雇用を守ってもユートピアには至らない

古来より人々の夢はユートピア(理想郷)にありました。そこはおカネを稼ぐためだけにおこなう無味乾燥な労働から解放され、人々が自らの関心や興味だけで、自由に活動できる社会でしょう。こうしたユートピアはSF小説としては、高度な機械文明に支えられた社会として描かれてきました。たとえば人工知能を備えたロボットが人間の代わりに、労働を担う社会です。

そして今日、人工知能の飛躍的な進化と完全自動生産工場の実用化がいよいよ現実味を帯びてきました。人間が無意味な労働から解放されるユートピアに近づきつつあるわけです。ところが、こうした状況にあって、これを労働から開放されるのではなく、「労働を奪われる危機」という話になってきました。人工知能やロボットによる技術的失業問題です。

一方で「雇用を守れ」などと騒いでいる政党があります。こんな意味不明のことで騒ぐ状況では、人間が労働から開放される日など永遠に来ません。雇用を守っていても、ユートピアは永遠に実現できないでしょう。

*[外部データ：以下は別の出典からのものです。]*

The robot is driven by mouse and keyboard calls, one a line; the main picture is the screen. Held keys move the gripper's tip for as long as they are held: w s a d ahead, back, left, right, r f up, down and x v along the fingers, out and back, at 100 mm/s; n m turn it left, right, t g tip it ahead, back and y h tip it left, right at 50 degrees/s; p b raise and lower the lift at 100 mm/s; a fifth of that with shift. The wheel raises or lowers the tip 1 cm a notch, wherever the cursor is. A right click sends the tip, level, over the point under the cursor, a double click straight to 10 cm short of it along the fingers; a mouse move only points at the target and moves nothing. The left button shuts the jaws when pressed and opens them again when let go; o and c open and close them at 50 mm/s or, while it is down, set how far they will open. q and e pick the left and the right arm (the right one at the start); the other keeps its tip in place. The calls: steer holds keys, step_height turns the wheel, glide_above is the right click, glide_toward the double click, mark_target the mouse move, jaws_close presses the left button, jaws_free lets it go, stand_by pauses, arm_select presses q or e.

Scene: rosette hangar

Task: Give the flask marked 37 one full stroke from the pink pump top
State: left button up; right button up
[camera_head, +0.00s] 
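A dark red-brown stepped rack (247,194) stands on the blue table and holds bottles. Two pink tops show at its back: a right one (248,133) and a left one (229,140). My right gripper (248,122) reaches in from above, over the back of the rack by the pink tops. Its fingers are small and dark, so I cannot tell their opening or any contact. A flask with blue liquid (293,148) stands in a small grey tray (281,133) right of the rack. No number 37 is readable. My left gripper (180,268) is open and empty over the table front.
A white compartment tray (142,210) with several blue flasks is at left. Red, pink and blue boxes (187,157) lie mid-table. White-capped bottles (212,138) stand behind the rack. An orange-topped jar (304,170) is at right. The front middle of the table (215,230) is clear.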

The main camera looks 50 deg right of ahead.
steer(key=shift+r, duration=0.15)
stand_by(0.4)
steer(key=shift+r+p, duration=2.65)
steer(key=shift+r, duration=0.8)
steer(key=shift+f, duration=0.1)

「雇用を守るのではなく、雇用を必要としない社会を実現する。」

本来、左派であれば、そう主張すべきだと思うのです。もちろん、明日からすぐにそうすべきという話ではありません。理想をビジョンとして掲げ、ロードマップを描くことは理想の実現に不可欠なことです。ビジョンとして「雇用を守れ」ではなく「雇用を必要としない社会の実現」を堂々と掲げていただきたい。そのためには、コンクリートへの投資でも人への投資でもなく、未来技術への大規模な投資が必要です。公共投資が悪、などといっているようでは話になりません。

一方、与党・自民党は雇用も守らないし、雇用を必要としない社会の実現も目指していない。これではまったくダメだと思います。雇用を守る必要はありませんが、それは「雇用を必要としない社会を実現する」という文脈において有効であって、ただ単に雇用を市場原理に任せるのでは不幸を増やすだけです。

つまり、もはや左派政党も自民党も、基本的な考えが時代遅れであり、科学技術の飛躍的な進化が描き出す未来へのビジョンが何も感じられないのです。どちらも前世紀のかび臭い政党です。人工知能の飛躍的な進化と完全自動生産工場の実用化がいよいよ現実味を帯びてきました。ユートピアに近づきつつあるのです。

「雇用を守るのではなく、雇用を必要としない社会を実現する。」

これを打ち出せる政党があるならば、支持したいと思います。